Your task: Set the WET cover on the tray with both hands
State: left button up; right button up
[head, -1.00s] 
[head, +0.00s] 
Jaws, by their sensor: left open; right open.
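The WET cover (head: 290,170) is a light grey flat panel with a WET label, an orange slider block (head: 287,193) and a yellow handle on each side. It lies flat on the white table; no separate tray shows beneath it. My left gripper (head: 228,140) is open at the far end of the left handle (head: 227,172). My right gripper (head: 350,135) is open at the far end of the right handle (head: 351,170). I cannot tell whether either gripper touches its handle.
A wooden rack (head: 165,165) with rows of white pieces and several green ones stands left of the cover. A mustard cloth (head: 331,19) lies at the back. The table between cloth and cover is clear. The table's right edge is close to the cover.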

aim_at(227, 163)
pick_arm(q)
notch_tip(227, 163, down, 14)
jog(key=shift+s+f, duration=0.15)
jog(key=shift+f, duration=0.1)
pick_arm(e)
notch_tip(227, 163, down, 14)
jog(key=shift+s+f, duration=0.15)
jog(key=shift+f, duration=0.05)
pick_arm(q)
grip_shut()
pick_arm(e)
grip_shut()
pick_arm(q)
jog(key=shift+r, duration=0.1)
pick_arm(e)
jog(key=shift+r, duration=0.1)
* * *
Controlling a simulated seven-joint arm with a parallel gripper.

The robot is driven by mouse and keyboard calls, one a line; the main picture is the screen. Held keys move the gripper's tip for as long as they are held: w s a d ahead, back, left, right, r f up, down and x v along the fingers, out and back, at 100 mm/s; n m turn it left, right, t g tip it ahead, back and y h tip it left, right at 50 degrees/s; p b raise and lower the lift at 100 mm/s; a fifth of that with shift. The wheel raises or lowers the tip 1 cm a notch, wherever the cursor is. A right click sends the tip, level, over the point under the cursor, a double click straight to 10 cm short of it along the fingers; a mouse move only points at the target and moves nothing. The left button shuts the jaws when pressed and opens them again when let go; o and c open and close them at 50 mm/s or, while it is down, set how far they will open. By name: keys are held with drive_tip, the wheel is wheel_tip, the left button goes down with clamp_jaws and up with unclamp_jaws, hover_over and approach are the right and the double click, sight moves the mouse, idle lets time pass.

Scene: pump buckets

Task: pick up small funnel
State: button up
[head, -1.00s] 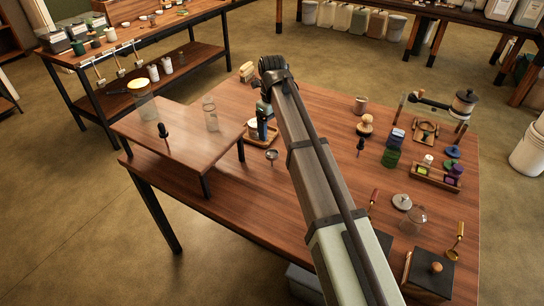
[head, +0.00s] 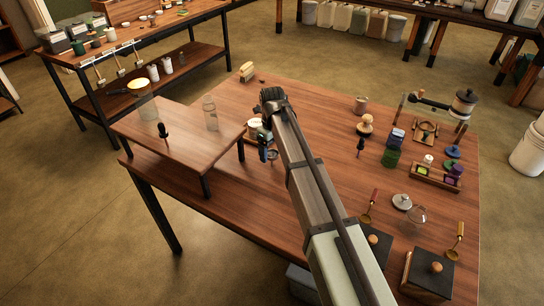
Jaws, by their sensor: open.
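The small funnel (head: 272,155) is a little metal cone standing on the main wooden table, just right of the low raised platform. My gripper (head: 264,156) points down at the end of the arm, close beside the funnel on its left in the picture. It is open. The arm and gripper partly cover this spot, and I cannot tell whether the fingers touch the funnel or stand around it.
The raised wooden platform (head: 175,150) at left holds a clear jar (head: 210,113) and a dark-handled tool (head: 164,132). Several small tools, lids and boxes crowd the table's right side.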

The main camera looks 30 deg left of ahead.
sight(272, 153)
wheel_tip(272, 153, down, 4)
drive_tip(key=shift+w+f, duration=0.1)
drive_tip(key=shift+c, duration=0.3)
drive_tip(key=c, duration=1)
---
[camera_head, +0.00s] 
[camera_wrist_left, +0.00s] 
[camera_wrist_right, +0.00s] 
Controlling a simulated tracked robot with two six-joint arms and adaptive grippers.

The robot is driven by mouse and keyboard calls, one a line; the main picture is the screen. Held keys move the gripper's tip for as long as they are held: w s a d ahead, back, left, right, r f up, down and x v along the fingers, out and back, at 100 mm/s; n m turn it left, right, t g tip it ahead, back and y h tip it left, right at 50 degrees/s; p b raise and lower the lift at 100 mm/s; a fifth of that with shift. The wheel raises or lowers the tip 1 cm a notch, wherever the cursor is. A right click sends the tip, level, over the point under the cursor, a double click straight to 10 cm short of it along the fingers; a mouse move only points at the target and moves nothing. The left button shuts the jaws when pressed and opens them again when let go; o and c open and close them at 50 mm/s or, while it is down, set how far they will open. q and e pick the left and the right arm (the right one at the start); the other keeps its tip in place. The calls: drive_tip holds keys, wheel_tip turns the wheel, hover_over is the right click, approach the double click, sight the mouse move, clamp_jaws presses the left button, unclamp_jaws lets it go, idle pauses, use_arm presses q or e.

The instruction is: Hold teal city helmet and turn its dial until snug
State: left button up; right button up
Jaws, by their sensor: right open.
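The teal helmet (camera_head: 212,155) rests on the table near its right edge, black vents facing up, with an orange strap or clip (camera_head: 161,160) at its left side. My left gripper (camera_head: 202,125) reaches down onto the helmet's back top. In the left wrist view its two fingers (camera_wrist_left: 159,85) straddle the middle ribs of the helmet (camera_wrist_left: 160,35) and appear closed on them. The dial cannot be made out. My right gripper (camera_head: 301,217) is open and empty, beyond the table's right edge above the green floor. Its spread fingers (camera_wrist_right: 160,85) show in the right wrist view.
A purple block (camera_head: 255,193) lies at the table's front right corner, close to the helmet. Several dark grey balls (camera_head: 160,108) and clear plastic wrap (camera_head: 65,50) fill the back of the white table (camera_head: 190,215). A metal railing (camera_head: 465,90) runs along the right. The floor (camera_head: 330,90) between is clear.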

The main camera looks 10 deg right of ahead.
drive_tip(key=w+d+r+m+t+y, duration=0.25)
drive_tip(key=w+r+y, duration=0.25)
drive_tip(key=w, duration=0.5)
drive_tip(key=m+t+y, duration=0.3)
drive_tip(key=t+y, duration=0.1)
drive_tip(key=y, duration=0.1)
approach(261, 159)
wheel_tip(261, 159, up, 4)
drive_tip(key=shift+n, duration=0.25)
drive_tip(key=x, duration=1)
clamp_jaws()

▸ **Task goal**: List the lines of the entries that include "joint".

▸ **Task answer**:
Controlling a simulated seven-joint arm with a parallel gripper.
Controlling a simulated tracked robot with two six-joint arms and adaptive grippers.

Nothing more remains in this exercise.